Spiritualitas Methodist demikian, tentu saja diwarisi orang-orang GMI dan menjadi daya dorong guna menggelorakan pelayanan rohani dan sosial guna mentransformasi rohani dan pelayanan gereja di Indonesia. Untuk itulah, perayaan Aldersgate selalu dirayakan dengan semeriah dan sebaik mungkin termasuk pada pelayanan sosialnya. Sebab, implikasi perayaan Aldersgate bagi GMI tidak hanya berorientasi pada ritual ibadah di gedung gereja tetapi harus mampu mewujudkan pelayanan sosial.

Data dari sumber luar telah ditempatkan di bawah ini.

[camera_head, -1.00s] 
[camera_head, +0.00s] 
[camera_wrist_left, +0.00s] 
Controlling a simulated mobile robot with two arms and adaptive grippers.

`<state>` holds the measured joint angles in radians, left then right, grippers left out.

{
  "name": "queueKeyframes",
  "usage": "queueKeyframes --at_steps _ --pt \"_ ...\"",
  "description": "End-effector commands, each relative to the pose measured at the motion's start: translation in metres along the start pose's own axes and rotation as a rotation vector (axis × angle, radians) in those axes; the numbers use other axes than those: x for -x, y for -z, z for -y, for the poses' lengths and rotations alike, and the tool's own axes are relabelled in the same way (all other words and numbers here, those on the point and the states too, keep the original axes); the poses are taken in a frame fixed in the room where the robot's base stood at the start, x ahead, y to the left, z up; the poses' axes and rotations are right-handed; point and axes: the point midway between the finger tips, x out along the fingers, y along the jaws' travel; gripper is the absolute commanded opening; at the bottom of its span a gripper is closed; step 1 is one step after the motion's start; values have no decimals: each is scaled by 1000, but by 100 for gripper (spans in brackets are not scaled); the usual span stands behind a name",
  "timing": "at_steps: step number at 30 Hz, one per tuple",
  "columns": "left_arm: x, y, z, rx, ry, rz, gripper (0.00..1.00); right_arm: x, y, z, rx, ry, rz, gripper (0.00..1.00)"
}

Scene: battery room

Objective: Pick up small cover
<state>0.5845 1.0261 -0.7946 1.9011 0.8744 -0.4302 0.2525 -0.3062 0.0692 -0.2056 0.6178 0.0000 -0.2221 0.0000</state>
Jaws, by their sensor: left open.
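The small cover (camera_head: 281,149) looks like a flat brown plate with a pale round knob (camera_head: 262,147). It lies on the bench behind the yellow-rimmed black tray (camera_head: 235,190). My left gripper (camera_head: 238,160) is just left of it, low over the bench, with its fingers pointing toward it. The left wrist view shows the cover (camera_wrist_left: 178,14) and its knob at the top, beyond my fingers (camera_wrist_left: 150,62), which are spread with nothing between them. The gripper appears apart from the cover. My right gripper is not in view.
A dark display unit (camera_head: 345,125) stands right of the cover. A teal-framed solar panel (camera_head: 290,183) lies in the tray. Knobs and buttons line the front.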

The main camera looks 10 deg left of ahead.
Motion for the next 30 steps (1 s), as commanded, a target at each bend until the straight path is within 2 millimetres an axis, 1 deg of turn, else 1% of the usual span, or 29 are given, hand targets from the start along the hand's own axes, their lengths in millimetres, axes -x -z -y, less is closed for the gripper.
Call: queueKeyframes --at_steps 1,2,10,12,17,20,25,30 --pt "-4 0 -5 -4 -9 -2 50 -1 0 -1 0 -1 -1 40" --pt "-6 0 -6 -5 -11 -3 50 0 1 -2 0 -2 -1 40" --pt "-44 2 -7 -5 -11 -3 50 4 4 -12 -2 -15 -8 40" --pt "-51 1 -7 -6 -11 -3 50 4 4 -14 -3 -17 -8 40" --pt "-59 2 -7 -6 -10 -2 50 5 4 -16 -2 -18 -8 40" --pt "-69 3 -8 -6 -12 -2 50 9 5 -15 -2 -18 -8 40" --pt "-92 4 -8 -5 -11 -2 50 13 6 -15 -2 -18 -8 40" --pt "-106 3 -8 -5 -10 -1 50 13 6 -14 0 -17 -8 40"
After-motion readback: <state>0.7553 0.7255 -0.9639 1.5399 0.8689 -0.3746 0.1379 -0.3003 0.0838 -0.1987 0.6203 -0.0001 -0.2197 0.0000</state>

Itulah sebabnya GMI sangat intesif dalam pelayanan pembangunan rumah layak huni, pelayanan donor darah, menanam pohon guna menjaga dan melestarikan alam.
Maka perayaan Aldersgate harus dimaknai sebagai peristiwa menggairahkan semangat, spiritualitas Methodist sebagai umat beriman guna mentransformasi rohani (diri) dan juga mampu mentrasformasi sosialnya. Dan, jika John Wesley dengan gerakan Methodist pernah menyelamatkan Inggris Raya dari kerusuhan sosial, hal itu menjadi nilai penting bagi GMI dalam mewujudkan perdamaian sesama umat dan meningkatkan kualitas pelayanan rohani dan sosialnya.
Sehingga dengan Spiritualitas Methodist demikian, GMI mampu mewujudkan Visi dan Misi 2013-2033 yaitu Gereja Bertumbuh Memberkati Semua Ciptaan Allah! SELAMAT MERAYAKAN HARI ALDERSGATE. (Penulis: Pimpinan Gereja Methodist Indonesia/h)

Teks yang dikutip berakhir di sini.